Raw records
--- Begin ---
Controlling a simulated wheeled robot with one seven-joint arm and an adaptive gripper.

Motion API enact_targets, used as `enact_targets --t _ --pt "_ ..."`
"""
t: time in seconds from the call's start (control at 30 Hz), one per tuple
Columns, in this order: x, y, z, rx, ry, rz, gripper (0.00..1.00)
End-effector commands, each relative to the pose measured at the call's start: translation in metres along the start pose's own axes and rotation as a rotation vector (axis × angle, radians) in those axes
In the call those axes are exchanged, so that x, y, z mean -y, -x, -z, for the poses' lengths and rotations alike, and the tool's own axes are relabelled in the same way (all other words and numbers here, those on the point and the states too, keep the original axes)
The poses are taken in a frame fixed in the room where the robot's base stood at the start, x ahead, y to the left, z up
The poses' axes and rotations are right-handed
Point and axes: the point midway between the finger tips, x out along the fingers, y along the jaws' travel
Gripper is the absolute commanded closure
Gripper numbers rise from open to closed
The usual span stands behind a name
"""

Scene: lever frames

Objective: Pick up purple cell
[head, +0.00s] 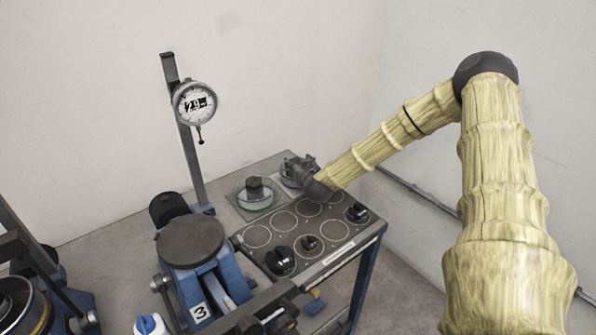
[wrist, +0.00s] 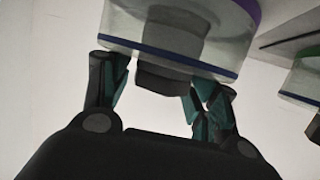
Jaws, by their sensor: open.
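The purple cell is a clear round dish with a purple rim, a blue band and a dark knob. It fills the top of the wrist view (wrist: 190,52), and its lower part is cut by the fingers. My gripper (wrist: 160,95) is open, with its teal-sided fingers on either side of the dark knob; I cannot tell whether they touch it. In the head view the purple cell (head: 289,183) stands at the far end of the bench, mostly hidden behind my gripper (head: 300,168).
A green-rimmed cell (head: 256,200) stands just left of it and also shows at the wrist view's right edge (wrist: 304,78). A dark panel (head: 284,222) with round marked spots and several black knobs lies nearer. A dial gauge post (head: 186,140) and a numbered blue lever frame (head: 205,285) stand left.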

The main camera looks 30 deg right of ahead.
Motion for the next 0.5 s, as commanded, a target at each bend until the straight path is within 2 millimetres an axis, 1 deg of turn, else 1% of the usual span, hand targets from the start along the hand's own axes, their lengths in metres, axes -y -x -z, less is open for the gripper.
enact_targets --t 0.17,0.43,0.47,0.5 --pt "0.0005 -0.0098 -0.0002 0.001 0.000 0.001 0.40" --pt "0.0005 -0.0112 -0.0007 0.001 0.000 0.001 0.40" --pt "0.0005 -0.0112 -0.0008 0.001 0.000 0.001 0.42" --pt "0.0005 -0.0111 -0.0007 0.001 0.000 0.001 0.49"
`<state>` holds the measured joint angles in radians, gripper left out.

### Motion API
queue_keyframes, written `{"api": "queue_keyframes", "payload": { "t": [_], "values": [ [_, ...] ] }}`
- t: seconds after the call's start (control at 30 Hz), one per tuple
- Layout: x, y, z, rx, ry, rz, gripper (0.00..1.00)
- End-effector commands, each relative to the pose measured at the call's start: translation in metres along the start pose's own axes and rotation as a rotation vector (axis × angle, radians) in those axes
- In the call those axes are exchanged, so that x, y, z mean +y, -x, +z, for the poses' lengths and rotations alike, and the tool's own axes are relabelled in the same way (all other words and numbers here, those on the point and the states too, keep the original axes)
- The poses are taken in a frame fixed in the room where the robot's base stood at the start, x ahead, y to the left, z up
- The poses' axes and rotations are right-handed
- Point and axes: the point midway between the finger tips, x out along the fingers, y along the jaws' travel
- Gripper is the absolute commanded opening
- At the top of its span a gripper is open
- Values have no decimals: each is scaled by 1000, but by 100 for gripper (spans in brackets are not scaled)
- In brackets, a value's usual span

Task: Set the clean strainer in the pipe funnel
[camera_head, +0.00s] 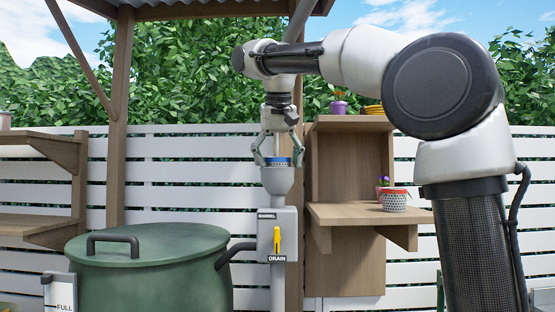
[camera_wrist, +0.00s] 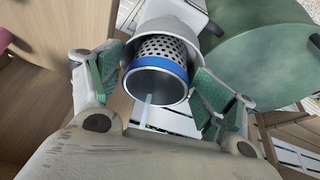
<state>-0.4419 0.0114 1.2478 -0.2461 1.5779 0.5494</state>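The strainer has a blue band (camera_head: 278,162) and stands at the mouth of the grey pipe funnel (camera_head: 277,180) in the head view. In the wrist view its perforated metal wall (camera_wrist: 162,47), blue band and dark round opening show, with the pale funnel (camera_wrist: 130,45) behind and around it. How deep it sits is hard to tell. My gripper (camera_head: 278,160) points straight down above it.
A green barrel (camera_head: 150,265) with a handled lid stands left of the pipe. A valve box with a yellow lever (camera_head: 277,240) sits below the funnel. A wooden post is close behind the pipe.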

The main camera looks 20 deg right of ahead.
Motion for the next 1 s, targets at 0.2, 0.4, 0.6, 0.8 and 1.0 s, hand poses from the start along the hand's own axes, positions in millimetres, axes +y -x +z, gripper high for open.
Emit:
--- End ---
Objective>
Apart from the pictures, the entries above are to be repeated in full and exactly.

The answer>
Controlling a simulated wheeled robot with one seven-joint arm and an adaptive gripper.

Motion API enact_targets, used as `enact_targets --t _ --pt "_ ..."`
"""
t: time in seconds from the call's start (control at 30 Hz), one per tuple
Columns, in this order: x, y, z, rx, ry, rz, gripper (0.00..1.00)
End-effector commands, each relative to the pose measured at the call's start: translation in metres along the start pose's own axes and rotation as a rotation vector (axis × angle, radians) in those axes
In the call those axes are exchanged, so that x, y, z mean -y, -x, -z, for the poses' lengths and rotations alike, and the tool's own axes are relabelled in the same way (all other words and numbers here, those on the point and the states too, keep the original axes)
The poses are taken in a frame fixed in the room where the robot's base stood at the start, x ahead, y to the left, z up
The poses' axes and rotations are right-handed
Point and axes: the point midway between the finger tips, x out along the fingers, y along the jaws' travel
Gripper is the absolute commanded closure
Gripper numbers rise from open to closed
The usual span stands behind a name
"""

Scene: lever frames

Objective: Pick up purple cell
[head, +0.00s] 
[wrist, +0.00s] 
Jaws, by their sensor: open.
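The purple cell is a clear round dish with a purple rim, a blue band and a dark knob. It fills the top of the wrist view (wrist: 190,52), and its lower part is cut by the fingers. My gripper (wrist: 160,95) is open, with its teal-sided fingers on either side of the dark knob; I cannot tell whether they touch it. In the head view the purple cell (head: 289,183) stands at the far end of the bench, mostly hidden behind my gripper (head: 300,168).
A green-rimmed cell (head: 256,200) stands just left of it and also shows at the wrist view's right edge (wrist: 304,78). A dark panel (head: 284,222) with round marked spots and several black knobs lies nearer. A dial gauge post (head: 186,140) and a numbered blue lever frame (head: 205,285) stand left.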

The main camera looks 30 deg right of ahead.
Motion for the next 0.5 s, as commanded, a target at each bend until the straight path is within 2 millimetres an axis, 1 deg of turn, else 1% of the usual span, hand targets from the start along the hand's own axes, their lengths in metres, axes -y -x -z, less is open for the gripper.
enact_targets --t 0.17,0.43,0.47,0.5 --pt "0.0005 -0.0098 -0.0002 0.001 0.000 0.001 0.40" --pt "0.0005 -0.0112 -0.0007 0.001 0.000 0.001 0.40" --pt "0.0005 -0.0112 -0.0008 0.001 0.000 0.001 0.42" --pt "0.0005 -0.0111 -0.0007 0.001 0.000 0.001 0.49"
`<state>` holds the measured joint angles in radians, gripper left out.

### Motion API
queue_keyframes, written `{"api": "queue_keyframes", "payload": { "t": [_], "values": [ [_, ...] ] }}`
- t: seconds after the call's start (control at 30 Hz), one per tuple
- Layout: x, y, z, rx, ry, rz, gripper (0.00..1.00)
- End-effector commands, each relative to the pose measured at the call's start: translation in metres along the start pose's own axes and rotation as a rotation vector (axis × angle, radians) in those axes
- In the call those axes are exchanged, so that x, y, z mean +y, -x, +z, for the poses' lengths and rotations alike, and the tool's own axes are relabelled in the same way (all other words and numbers here, those on the point and the states too, keep the original axes)
- The poses are taken in a frame fixed in the room where the robot's base stood at the start, x ahead, y to the left, z up
- The poses' axes and rotations are right-handed
- Point and axes: the point midway between the finger tips, x out along the fingers, y along the jaws' travel
- Gripper is the absolute commanded opening
- At the top of its span a gripper is open
- Values have no decimals: each is scaled by 1000, but by 100 for gripper (spans in brackets are not scaled)
- In brackets, a value's usual span

Task: Set the clean strainer in the pipe funnel
[camera_head, +0.00s] 
[camera_wrist, +0.00s] 
<state>-0.4419 0.0114 1.2478 -0.2461 1.5779 0.5494</state>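The strainer has a blue band (camera_head: 278,162) and stands at the mouth of the grey pipe funnel (camera_head: 277,180) in the head view. In the wrist view its perforated metal wall (camera_wrist: 162,47), blue band and dark round opening show, with the pale funnel (camera_wrist: 130,45) behind and around it. How deep it sits is hard to tell. My gripper (camera_head: 278,160) points straight down above it.
A green barrel (camera_head: 150,265) with a handled lid stands left of the pipe. A valve box with a yellow lever (camera_head: 277,240) sits below the funnel. A wooden post is close behind the pipe.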

The main camera looks 20 deg right of ahead.
Motion for the next 1 s, targets at 0.2, 0.4, 0.6, 0.8 and 1.0 s, hand poses from the start along the hand's own axes, positions in millimetres, axes +y -x +z, gripper high for open.
Emit:

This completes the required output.